Albert 'Tibby' Cotter Walkway

Today the Acting Auditor-General of New South Wales, Tony Whitfield, released a report on the Albert ‘Tibby’ Cotter Walkway which crosses over Anzac Parade in Moore Park. The Walkway’s primary function is to cater for event patrons in the precinct. Moore Park is listed on the State Heritage Register and is an open space specifically established to cater for public recreation.

Roads and Maritime Services (RMS) delivered the Walkway to an extremely tight timeframe. It was operational for the 2015 Cricket World Cup at the Sydney Cricket Ground as promised by the government. However, the World Cup deadline added substantially to the total cost of the Walkway, which is projected to be $38 million.

Transport for NSW and RMS could not provide evidence of a compelling economic or financial argument to support the construction of the Walkway or for the tight deadline. Also, the processes they adopted to provide assurance of the project’s value for money were not adequate.

Justification for the Walkway and the deadline was weak

The preliminary business case for the project confirmed a service need and that a pedestrian bridge was the preferred solution. The cost estimate was deficient and the risks, scope and time needed for approvals were understated. A project of this nature would normally take 20 months, and this project had to be completed in 14 months. The original schedule for design and obtaining planning approvals was particularly ambitious.

RMS was working to the February 2015 World Cup deadline from December 2013. Yet the Sydney’s Walking Future strategy of December 2013 indicated the Walkway would be built by 2017 and the NSW Long Term Transport Master Plan identified it as a medium to long-term priority.

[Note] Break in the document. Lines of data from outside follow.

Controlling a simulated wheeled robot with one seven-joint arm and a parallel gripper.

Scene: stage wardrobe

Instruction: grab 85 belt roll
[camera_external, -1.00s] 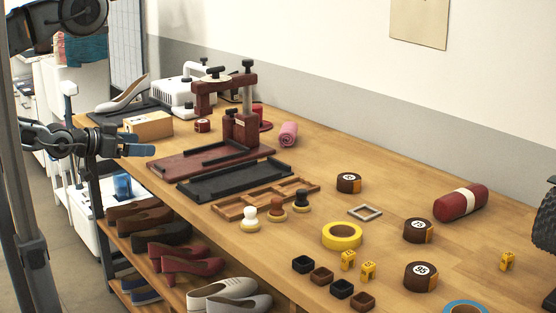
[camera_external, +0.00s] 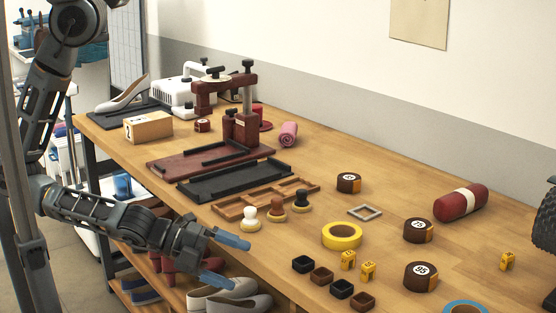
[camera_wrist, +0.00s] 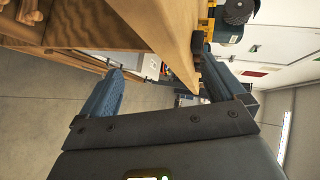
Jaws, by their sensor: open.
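Three brown belt rolls with round white number labels lie on the right half of the workbench. The nearest roll (camera_external: 420,277) has a label that looks like 85 or 95; I cannot tell which. A second roll (camera_external: 418,230) lies just behind it and seems to read 75. A third roll (camera_external: 348,183) lies farther back, its number too small to read surely. My gripper (camera_external: 226,262) is open and empty at the bench's front edge, left of the rolls and well apart from them. In the wrist view my gripper (camera_wrist: 158,80) has nothing between its fingers.
Yellow tape (camera_external: 342,236), small dark square cups (camera_external: 322,276) and yellow number markers (camera_external: 348,260) lie between my gripper and the nearest roll. A blue ring (camera_external: 465,307) lies in front of it. Shoes (camera_external: 228,295) stand on the shelf below.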

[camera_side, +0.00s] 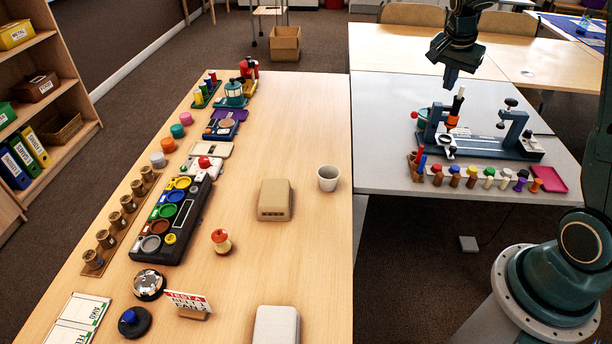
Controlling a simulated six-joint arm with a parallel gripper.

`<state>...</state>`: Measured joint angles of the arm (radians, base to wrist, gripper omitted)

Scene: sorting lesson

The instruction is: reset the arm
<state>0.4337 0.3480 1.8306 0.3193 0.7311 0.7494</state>
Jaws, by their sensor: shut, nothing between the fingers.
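My gripper (450,78) is at the top right in the side view, pointing down above the grey table (385,130). Its fingers are together with nothing between them. Below it stands a dark upright piece with an orange lower part (455,111), on or by a blue-grey fixture (490,145). The fingertips look apart from this piece, though the exact gap is hard to judge from this angle. My arm's base is at the lower right.
In front of the fixture is a row of several small coloured pegs (455,177) and a pink tray (550,179). The wooden table (318,109) holds a white cup (328,178), a beige box (275,200), a dark panel of coloured dishes (172,222) and a bell (149,284). Its back right is clear.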

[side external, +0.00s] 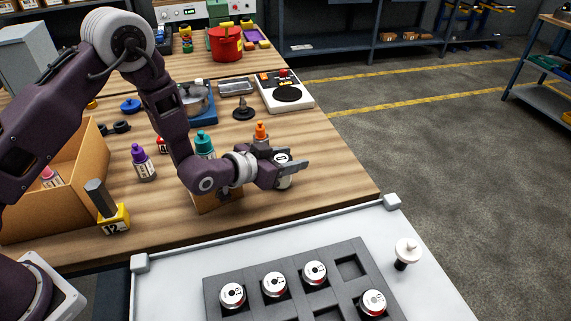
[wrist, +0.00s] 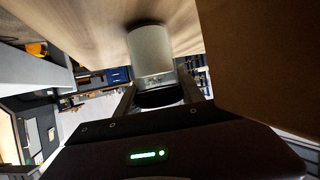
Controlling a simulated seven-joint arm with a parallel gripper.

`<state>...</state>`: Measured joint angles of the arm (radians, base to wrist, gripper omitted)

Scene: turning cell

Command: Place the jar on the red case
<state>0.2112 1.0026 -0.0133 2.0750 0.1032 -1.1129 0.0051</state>
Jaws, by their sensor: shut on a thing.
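The jar (side external: 283,179) is a small pale cylinder with a dark mark. It sits between the fingers of my gripper (side external: 288,165), near the right edge of the wooden bench. In the wrist view the jar (wrist: 150,50) is grey, with a black end between the fingers (wrist: 160,97). My gripper is shut on it. I cannot tell whether the jar touches the bench top. I see nothing that is clearly a red case; a red round container (side external: 226,44) stands at the back of the bench.
A small brown box (side external: 215,202) stands close beside my gripper. An orange-capped bottle (side external: 261,133) and a teal-capped bottle (side external: 205,145) stand behind. A grey rack (side external: 213,294) with several cans lies on the white table in front. A white scale-like device (side external: 302,99) is farther back.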

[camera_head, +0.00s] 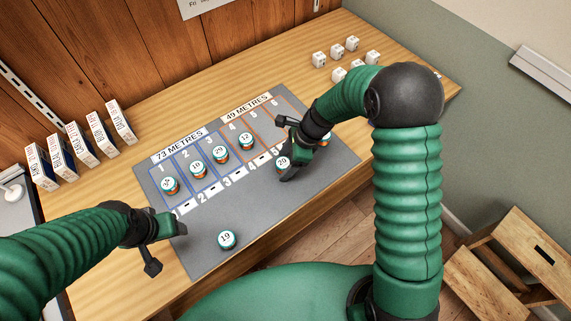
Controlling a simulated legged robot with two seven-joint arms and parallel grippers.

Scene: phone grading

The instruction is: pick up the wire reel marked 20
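The wire reel marked 20 (283,162) stands on the grey mat, near the lower right end of the numbered columns. My right gripper (285,147) is over it with its two black fingers spread wide. The reel shows between them, close to the lower finger, which hides part of it. I cannot tell whether they touch. My left gripper (165,246) is open and empty over the mat's lower left edge, well away from this reel.
The mat (210,258) also holds reel 19 (227,240) at the front and several reels in numbered columns, including reel 12 (246,141). Another reel (325,139) is partly hidden by my right arm. White cubes (351,43) stand at the back right, upright boxes (80,144) at the left.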

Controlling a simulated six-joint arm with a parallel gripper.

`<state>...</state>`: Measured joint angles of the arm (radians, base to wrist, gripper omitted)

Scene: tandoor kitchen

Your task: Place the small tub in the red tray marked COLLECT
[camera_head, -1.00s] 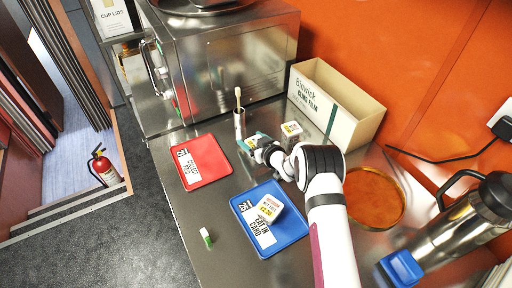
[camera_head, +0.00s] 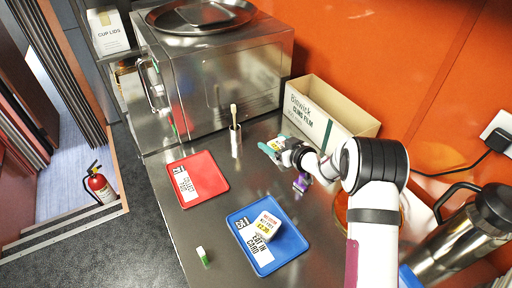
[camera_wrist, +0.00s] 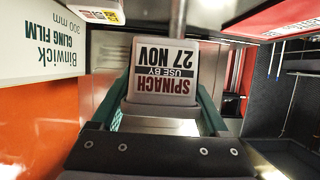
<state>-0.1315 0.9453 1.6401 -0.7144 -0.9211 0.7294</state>
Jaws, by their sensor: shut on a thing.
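The small tub (camera_wrist: 163,70), white with a "SPINACH USE BY 27 NOV" label, sits between the green-edged fingers of my gripper (camera_wrist: 163,105). In the head view my gripper (camera_head: 279,147) is shut on it, above the counter in front of the cling film box, with the tub partly hidden. The red COLLECT tray (camera_head: 208,168) lies flat on the counter to the left, apart from the gripper, and nothing shows on it.
A blue EAT IN tray (camera_head: 287,256) holds another white tub (camera_head: 267,226). A cup with a stick (camera_head: 235,140) stands between the red tray and my gripper. A cling film box (camera_head: 350,105) is behind, a steel oven (camera_head: 225,75) back left. A green-and-white item (camera_head: 202,255) lies front left.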

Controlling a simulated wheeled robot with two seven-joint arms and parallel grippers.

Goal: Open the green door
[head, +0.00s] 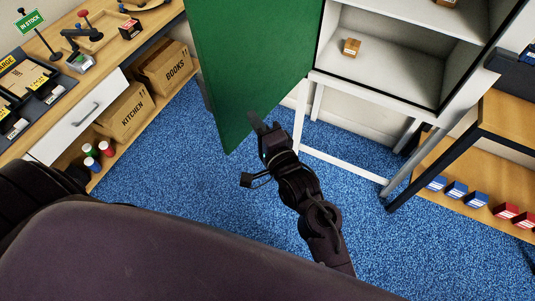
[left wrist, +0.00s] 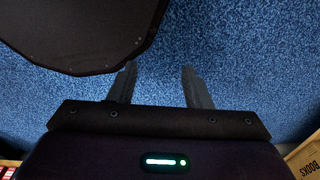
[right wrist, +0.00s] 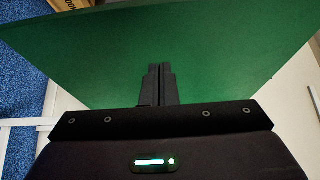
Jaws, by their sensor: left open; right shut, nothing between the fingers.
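The green door (head: 250,65) stands swung wide open on the left side of a white cabinet (head: 375,75), and the inside of the cabinet shows in the head view. My right gripper (head: 258,122) is shut and empty near the door's lower edge. In the right wrist view the shut fingers (right wrist: 160,72) lie in front of the green door face (right wrist: 220,50); I cannot tell whether they touch it. My left gripper (left wrist: 160,85) is open and empty above the blue carpet in the left wrist view; it is not visible in the head view.
A small carton (head: 351,47) sits on the cabinet shelf. A wooden workbench (head: 105,50) with KITCHEN (head: 124,113) and BOOKS (head: 167,70) cartons below stands at left. A shelf (head: 500,165) with blue and red boxes stands at right. Blue carpet (head: 190,165) between is clear.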

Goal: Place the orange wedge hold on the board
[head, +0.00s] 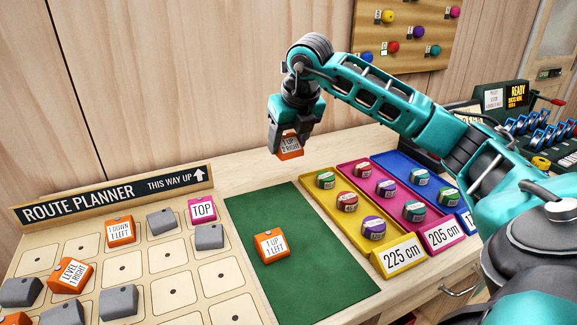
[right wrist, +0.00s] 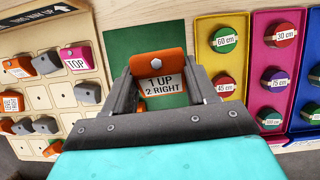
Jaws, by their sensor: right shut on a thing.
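An orange wedge hold (head: 290,146) labelled "1 UP 2 RIGHT" is in my right gripper (head: 291,130), above the back of the green mat (head: 327,275). In the right wrist view the hold (right wrist: 158,80) sits between the two fingers, its label facing the camera. A second orange wedge hold (head: 271,246), labelled "1 UP 1 LEFT", lies on the green mat. The route planner board (head: 184,291) is at the left, with orange holds "1 DOWN 1 LEFT" (head: 121,232) and "LEVEL 1 RIGHT" (head: 71,276), a magenta "TOP" hold (head: 202,211) and several grey holds. My left gripper is not in view.
Right of the mat stand yellow (head: 356,236), magenta (head: 421,234) and blue (head: 447,198) trays with round labelled pieces. A pegboard (head: 428,46) with coloured holds hangs on the wall. Several board squares at the front right (head: 214,279) are bare.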

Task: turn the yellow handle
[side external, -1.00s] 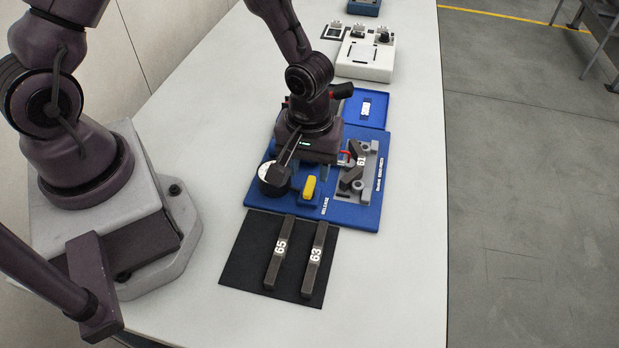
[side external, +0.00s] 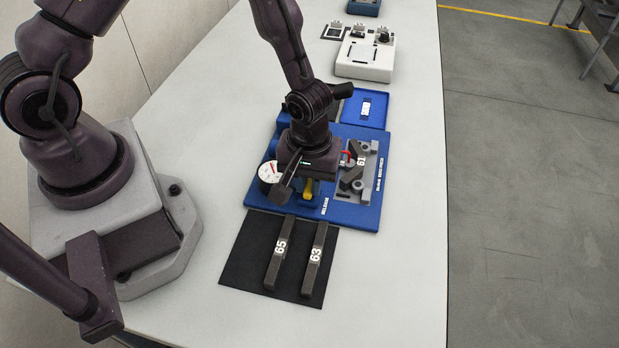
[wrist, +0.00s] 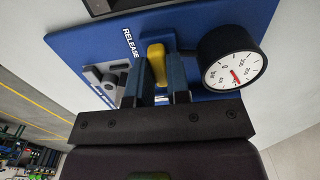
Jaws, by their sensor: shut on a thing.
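The yellow handle (wrist: 156,58) stands between the two fingers of my gripper (wrist: 160,72) in the wrist view, and the fingers are shut on it. In the side external view only a small part of the yellow handle (side external: 308,190) shows below my gripper (side external: 306,182), and the rest is hidden by the gripper body. The handle is on the blue base plate (side external: 358,216), near the word RELEASE. A round dial gauge (side external: 268,173) is beside it; its red needle shows in the wrist view.
A grey fixture (side external: 370,172) with a part marked 61 is on the plate, right of my gripper. Two dark bars, marked 65 (side external: 275,265) and 63 (side external: 313,275), lie on a black mat (side external: 245,263) in front. A blue tray (side external: 380,101) and a white box (side external: 364,67) stand behind.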

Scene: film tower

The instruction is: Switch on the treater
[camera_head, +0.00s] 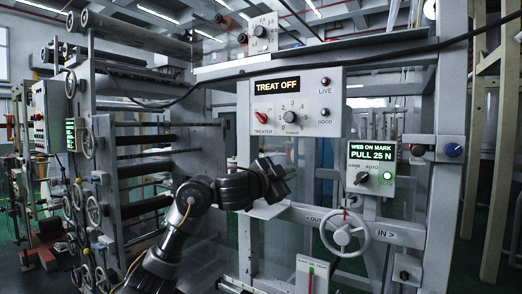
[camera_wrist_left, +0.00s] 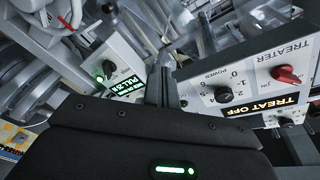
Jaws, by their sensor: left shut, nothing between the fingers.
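The treater panel (camera_head: 314,126) is a pale box with a lit display (camera_head: 277,86) reading TREAT OFF. A red TREATER switch (camera_head: 258,117) sits at its lower left, beside a dark numbered POWER knob (camera_head: 290,116). My left gripper (camera_head: 286,172) is below the panel, apart from it, with its fingers shut and empty. In the left wrist view the panel is tilted to the right of the shut fingers (camera_wrist_left: 165,88). There the red switch (camera_wrist_left: 287,75), the power knob (camera_wrist_left: 223,94) and the display (camera_wrist_left: 262,106) show clearly. My right gripper is not seen.
A second box (camera_head: 370,168) reading WEB ON MARK, PULL 25 N has a HAND/AUTO knob, right of my gripper. A handwheel (camera_head: 345,232) stands below it. Rollers and a frame fill the left. A cable (camera_head: 350,50) crosses above the treater panel.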

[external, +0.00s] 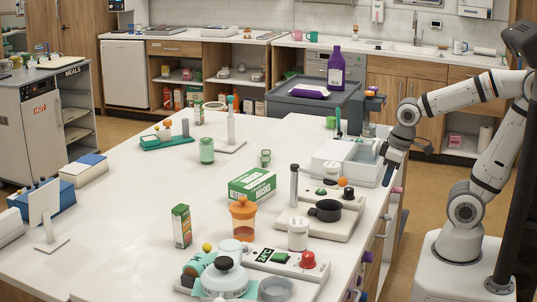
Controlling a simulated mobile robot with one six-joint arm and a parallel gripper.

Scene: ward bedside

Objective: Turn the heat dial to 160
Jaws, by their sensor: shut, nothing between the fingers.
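A red dial (308,260) stands upright at the right end of a white panel (318,275) near the front of the white table. A dark display with green characters (264,254) and a green button (280,258) are on the same panel. The characters and the dial's exact setting are too small to read surely. My gripper (384,158) is shut and empty, at the right edge of the table beside a white box. It is well behind the dial and to its right, touching nothing that I can make out. Its fingertips are small and dark here.
The white box (343,158) is near my gripper. A board with a dark pan (325,210) and a grey post (294,185) lies between gripper and dial. A white cup (298,234) and orange-lidded jar (243,218) stand behind the panel.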

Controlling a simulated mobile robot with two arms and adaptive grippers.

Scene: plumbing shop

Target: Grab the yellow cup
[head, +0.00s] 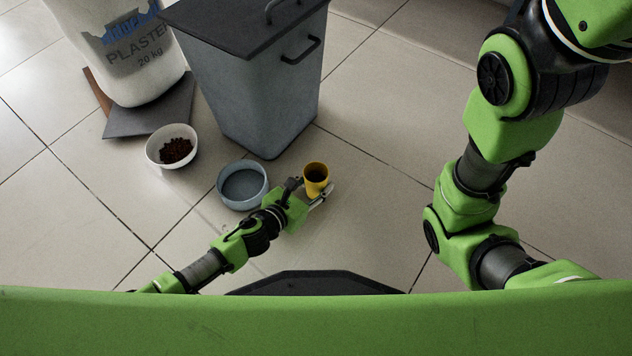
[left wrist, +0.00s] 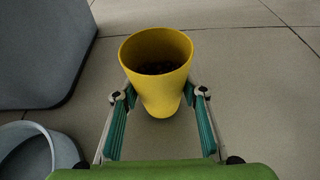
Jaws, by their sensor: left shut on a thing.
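The yellow cup (head: 316,176) stands upright on the tiled floor, in front of the grey bin. It has dark contents, which also show in the left wrist view inside the cup (left wrist: 157,85). My left gripper (head: 312,191) is at the cup, with its fingers on either side of the cup's lower part. In the left wrist view my left gripper (left wrist: 158,112) is shut on the cup. My right arm (head: 480,180) shows at the right of the head view, but its gripper is out of view.
A grey-blue bowl (head: 242,203) lies just left of the cup. A white bowl (head: 150,151) with brown bits stands farther left. A tall grey bin (head: 255,95) with handles stands behind the cup. A plaster sack (head: 125,60) is at the back left. Floor right of the cup is clear.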

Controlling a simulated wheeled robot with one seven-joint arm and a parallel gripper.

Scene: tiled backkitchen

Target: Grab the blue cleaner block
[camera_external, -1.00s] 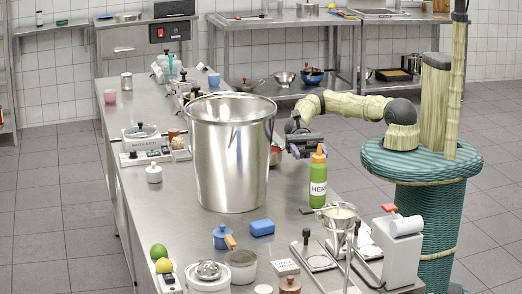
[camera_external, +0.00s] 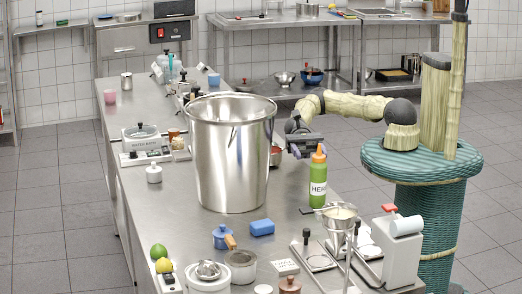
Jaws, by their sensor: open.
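The blue cleaner block (camera_external: 262,228) lies flat on the steel counter (camera_external: 300,211), in front of the big steel pot and to the right of a small blue lidded pot. My gripper (camera_external: 300,150) is above the counter to the right of the big pot, behind the green bottle. It is well apart from the block, toward the back right of it. My gripper is open; its fingers are small and partly hidden in this view, and I see nothing held in it.
A blue lidded pot (camera_external: 222,238), a grey pot (camera_external: 241,266) and a funnel stand (camera_external: 338,220) are near the block. Bare counter lies just right of the block.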

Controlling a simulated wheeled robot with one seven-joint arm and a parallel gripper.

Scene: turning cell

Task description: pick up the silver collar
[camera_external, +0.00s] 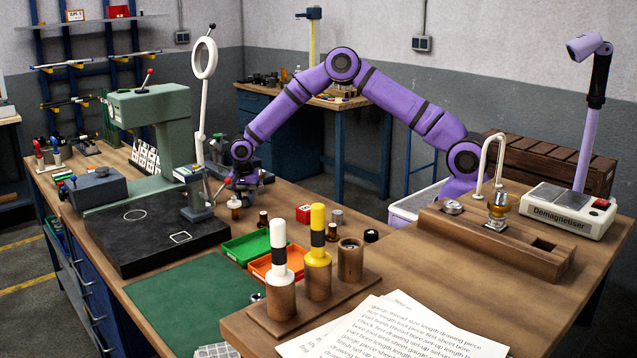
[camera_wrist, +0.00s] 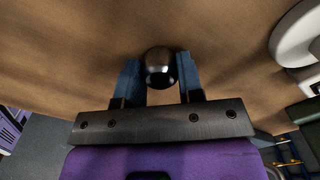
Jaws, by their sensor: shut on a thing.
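My gripper (camera_external: 240,190) is low over the far part of the wooden workbench, to the right of the green press. In the wrist view its two blue-grey fingers (camera_wrist: 157,78) are closed on the sides of a small, round, shiny metal piece (camera_wrist: 160,62), which looks like the silver collar. The piece looks dark, with a bright reflection on its face. I cannot tell whether it touches the bench.
The green press (camera_external: 150,120) and a white magnifier (camera_external: 204,58) stand left of the gripper.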

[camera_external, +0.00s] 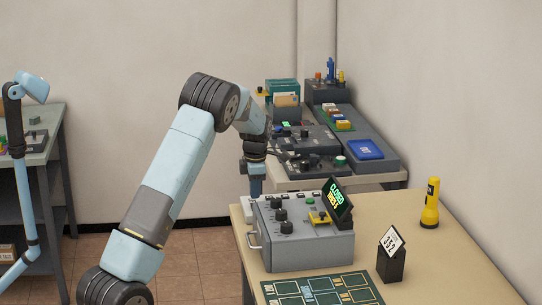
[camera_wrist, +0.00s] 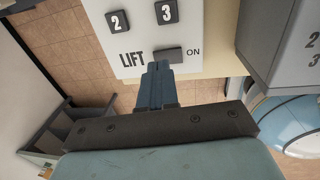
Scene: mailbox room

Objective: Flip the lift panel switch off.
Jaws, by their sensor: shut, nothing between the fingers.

In February 2014 before the preliminary business case, the then Premier announced the February 2015 deadline. The reasons for the change in priority are not clear.

Processes to assure value for money were deficient

There was no final business case and no Gateway review as required by the government’s project assurance system. RMS never clearly demonstrated that the Walkway should be built. It also did not clarify the extra cost required to meet the World Cup deadline or demonstrate it was worth paying.

Key stakeholders were consulted

RMS sought public comment on the Walkway design and took into account feedback in finalising the design. TfNSW/RMS consulted closely with key stakeholders throughout the design and construction phase, and responded to issues raised.

The deadline was achieved but added substantially to the cost

By extending an existing alliance with a highly experienced and qualified contractor, RMS accepted a cost premium to mitigate the risks associated with the tight timeframe.

The deadline meant that there could be no specific competitive tendering for the Walkway. It also led to development of a fall-back design, additional overtime, inefficient use of equipment and temporary works. The deadline also prevented concurrent delivery with the CBD and South East Light Rail project, which RMS thought would save millions of dollars.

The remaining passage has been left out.